Executives of steel-using companies confirmed Baughman's testimony
with detailed evidence from their businesses. Merle Emery, Vice
President and General Mangaer of GR Spring & Stamping of Grand
Rapids, Michigan, faced with contracts broken by service centers,
has been forced into the spot market, increasing his price of steel
by 20 to 30%. As a result, GR Spring lost a $4.5 million contract
with a well-established customer. A Canadian company, unaffected
by the 201 tariffs, won the business. "This contract was huge
for us, but we could not compete on price due to increased steel
costs," testified Emery.
Emery stated that an even more troublesome price problem is lack
of certainty. Service centers will not price steel more than a month
in advance. "This means that we have to guess what our steel
costs will be when we calculate a price for our customers. This
is an impossible way to operate a small business."
John Grove, Vice President for Procurement at Cold Metal Products
in Swickley, Pennsylvania, described how three long-time suppliers
- WCI Steel, Steel Dynamics and Gallatin Steel - had put his company
on allocation. When Cold Metal does receive steel, it arrives late
fifty percent of the time.
In addition to an uncertain supply, Cold Metal has seen price increases
of $130 per ton. This "constitutes more than a thirty percent
price increase and the largest increase in a six-month time span
ever seen by Cold Metal since its founding in 1926," stated
Grove. As a result, Cold Metal is losing business to producers in
the United Kingdom and China.
Michael Tanner of Wren Industries testified that he has received
deliveries a month or more late, and as a result, has almost forced
his customers - automotive companies - to shut down production lines.

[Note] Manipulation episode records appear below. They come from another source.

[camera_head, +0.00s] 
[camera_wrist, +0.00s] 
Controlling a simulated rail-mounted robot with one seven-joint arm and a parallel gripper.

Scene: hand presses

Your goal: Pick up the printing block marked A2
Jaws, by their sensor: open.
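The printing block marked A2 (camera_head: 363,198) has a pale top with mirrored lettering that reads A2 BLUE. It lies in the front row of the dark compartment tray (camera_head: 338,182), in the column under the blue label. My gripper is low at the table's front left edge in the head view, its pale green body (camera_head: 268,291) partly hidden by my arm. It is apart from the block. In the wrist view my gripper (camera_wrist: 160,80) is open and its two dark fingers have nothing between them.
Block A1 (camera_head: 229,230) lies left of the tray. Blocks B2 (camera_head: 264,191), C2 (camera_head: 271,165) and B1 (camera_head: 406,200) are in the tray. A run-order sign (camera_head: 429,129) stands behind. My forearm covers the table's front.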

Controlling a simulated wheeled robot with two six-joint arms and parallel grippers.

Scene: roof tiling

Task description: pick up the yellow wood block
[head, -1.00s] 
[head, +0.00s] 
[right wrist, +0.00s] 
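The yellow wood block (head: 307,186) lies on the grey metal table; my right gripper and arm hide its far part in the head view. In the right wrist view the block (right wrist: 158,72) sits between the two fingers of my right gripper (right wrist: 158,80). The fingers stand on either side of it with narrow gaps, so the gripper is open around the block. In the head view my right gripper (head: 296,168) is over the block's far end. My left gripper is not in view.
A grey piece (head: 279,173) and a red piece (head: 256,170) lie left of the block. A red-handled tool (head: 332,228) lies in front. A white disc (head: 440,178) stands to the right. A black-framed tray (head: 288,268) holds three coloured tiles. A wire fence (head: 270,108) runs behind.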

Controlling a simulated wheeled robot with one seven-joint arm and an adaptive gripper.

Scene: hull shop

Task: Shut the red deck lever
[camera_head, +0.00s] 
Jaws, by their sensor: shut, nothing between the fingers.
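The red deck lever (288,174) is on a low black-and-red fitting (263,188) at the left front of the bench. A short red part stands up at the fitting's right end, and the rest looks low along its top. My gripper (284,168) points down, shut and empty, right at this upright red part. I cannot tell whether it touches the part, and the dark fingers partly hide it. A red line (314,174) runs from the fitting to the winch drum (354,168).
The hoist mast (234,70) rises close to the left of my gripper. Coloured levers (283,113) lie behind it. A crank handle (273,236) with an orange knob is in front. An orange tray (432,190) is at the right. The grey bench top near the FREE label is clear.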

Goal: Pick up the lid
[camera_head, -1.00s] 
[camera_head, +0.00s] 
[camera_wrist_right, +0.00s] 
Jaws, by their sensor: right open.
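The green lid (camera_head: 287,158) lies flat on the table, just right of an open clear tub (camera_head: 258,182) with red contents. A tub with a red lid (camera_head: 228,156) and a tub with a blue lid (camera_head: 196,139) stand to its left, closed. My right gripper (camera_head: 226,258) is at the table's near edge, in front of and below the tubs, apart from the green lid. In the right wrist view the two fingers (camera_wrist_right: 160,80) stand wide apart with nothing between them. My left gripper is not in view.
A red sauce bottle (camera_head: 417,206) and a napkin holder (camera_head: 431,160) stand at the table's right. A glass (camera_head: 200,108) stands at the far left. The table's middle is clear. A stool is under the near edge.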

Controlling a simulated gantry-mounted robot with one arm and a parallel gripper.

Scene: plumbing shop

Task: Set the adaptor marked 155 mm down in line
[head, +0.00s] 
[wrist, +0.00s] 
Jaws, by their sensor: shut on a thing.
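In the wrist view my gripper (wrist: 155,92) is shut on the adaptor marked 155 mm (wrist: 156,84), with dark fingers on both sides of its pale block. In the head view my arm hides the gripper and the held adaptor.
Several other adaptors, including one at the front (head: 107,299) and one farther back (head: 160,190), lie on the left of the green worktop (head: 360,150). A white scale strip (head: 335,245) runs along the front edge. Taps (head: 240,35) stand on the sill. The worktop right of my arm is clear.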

Wren, a metal stamper located in Tipp City, Ohio, is a tier 1 and
2 supplier of parts for the automotive industry. "That would
be catastrophic for our reputation and credibility
all because
we could not get the steel we need on time," he said.

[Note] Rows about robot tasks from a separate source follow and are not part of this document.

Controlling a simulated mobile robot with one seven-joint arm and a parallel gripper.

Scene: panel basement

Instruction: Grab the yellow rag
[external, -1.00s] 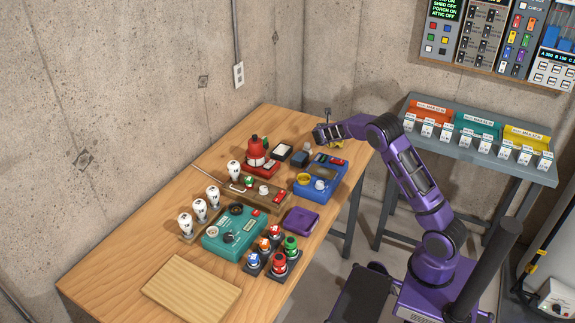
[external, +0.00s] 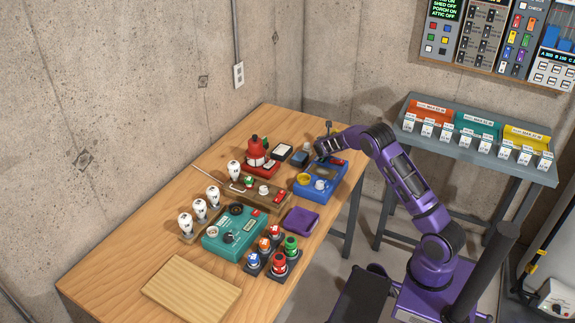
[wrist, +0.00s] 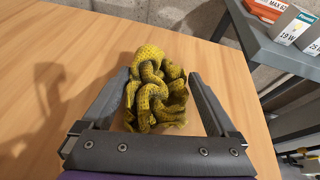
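The yellow rag (wrist: 157,92) is a crumpled, knotted, knitted-looking heap on the wooden table, in the middle of the wrist view. My gripper (wrist: 158,75) is open, with one dark finger on each side of the rag. The left finger is close to the rag, and a gap shows on the right; I cannot tell whether the left one touches. In the external view my gripper (external: 324,153) is low over the table's far right part, by the blue tray. The rag is hidden there by my gripper and arm.
The blue tray (external: 334,184) and a dark block (external: 299,158) are close to my gripper. A grey shelf table (external: 480,160) stands at right.

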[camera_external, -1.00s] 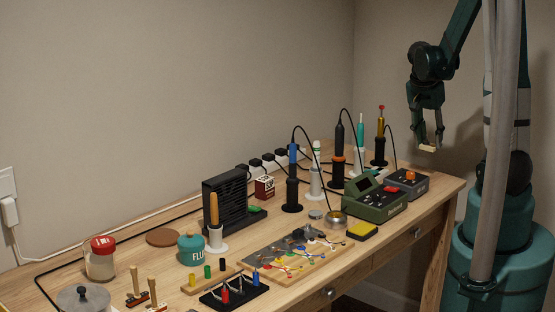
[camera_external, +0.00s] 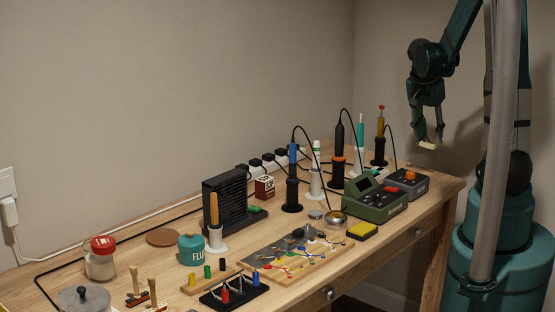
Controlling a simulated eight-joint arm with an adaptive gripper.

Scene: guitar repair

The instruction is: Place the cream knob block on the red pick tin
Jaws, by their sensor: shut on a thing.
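My gripper (camera_external: 428,141) points down near the bench's right end, high above the floor and beside the grey box. It is shut on a small cream block (camera_external: 428,146), the cream knob block, which hangs clear of the bench. A small dark red tin (camera_external: 264,188) with white marks stands toward the back of the bench, right of the black slatted unit. It may be the red pick tin; its lettering is too small to read. My gripper is far to the right of it.
Upright irons in stands (camera_external: 292,185) rise between the tin and my gripper. A green station (camera_external: 375,202) and a grey box (camera_external: 407,183) stand at the right. The black slatted unit (camera_external: 222,198) is left of the tin. Cables arch above the bench (camera_external: 440,188).

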Pointing to the damage done by price gauging, Tanner stated, "Our
service center provider that supplies 25% of our steel requirements
increased the price of delivered steel by as much as 48% despite
our contract. We had relied on these contracts
and based our
pricing to our own customers accordingly." Tanner, like other
witnesses, said the price increases are not acceptable to his customers.
Three of the six companies represented at the hearing employ members
of the United Steel Workers unions. Robert Herrman, a machine technician
and union member at A.J. Rose Manufacturing headquartered in Avon,
Ohio, said he is concerned about lost business resulting from 201
tariff effects and what it will mean for wages and jobs. "The
steel tariffs were supposed to protect American businesses and save
American jobs. So why do the steel mills deserve to stay in business
more than A.J. Rose."
Dave Pritchard, President and CEO of A.J. Rose confirmed Herrman's
assessment, saying he has been contacted by a number of customers
who have either already chosen new suppliers in Brazil and Asia
or are in the process of "market testing," meaning they
are trying to find a lower cost supplier.
Trilla Steel Drum from Chicago, Illinois also employs union workers.
Gordon Jones, a drum loader at Trilla and member of a local union,
said he and other workers are losing out. Overtime is down and without
resolution, Jones, a father of six, sees less work and less pay
ahead. The tariffs concerning his family and fellow union members
at Trilla "have nothing to do with steel drums, this company
or my family
I don't understand why the union jobs of steel
producers are any more important than my union job."
As President Lester Trilla described, 201 tariffs and looming antidumping
cases on cold-rolled steel, have virtually cut off imports of the
steel he uses to make 55-gallon steel drums. Trilla previously used
domestic steel, but made a switch to imports, finding that "only
imported steel consistently meets our exacting requirements and
those of our customers." Now, forced to rely on domestic steel
suppliers, not only has Trilla's cost increased more than 54%, but
in addition, when the added costs of using different material in
the production process (scrap, breakdowns and rejected drums) are
figured in, Trilla is losing even more.
Chairman Manzullo invited steel users to testify before the Committee
after receiving more than a hundred letters from downstream users
suffering serious dislocations from the Bush Administration's 201tariff
decision.
Jon Jenson, CITAC's Chairman, applauded Manzullo's efforts, stating,
"Congressman Manzullo understands where we are coming from.
These companies aren't going to wait for massive layoffs and bankruptcies
to bring their stories to Washington. Until March, they were successful
competitive businesses. Today, they are sitting in a Congressional
hearing room instead of running those businesses because the Administration's
steel policy is making life impossible for them."
According to Jenson, the current U.S. steel trade policy is even
more distressing because, "we can have it all - a healthy steel
industry, successful downstream companies and good trading relationships.
But we won't achieve any of those goals through tariffs."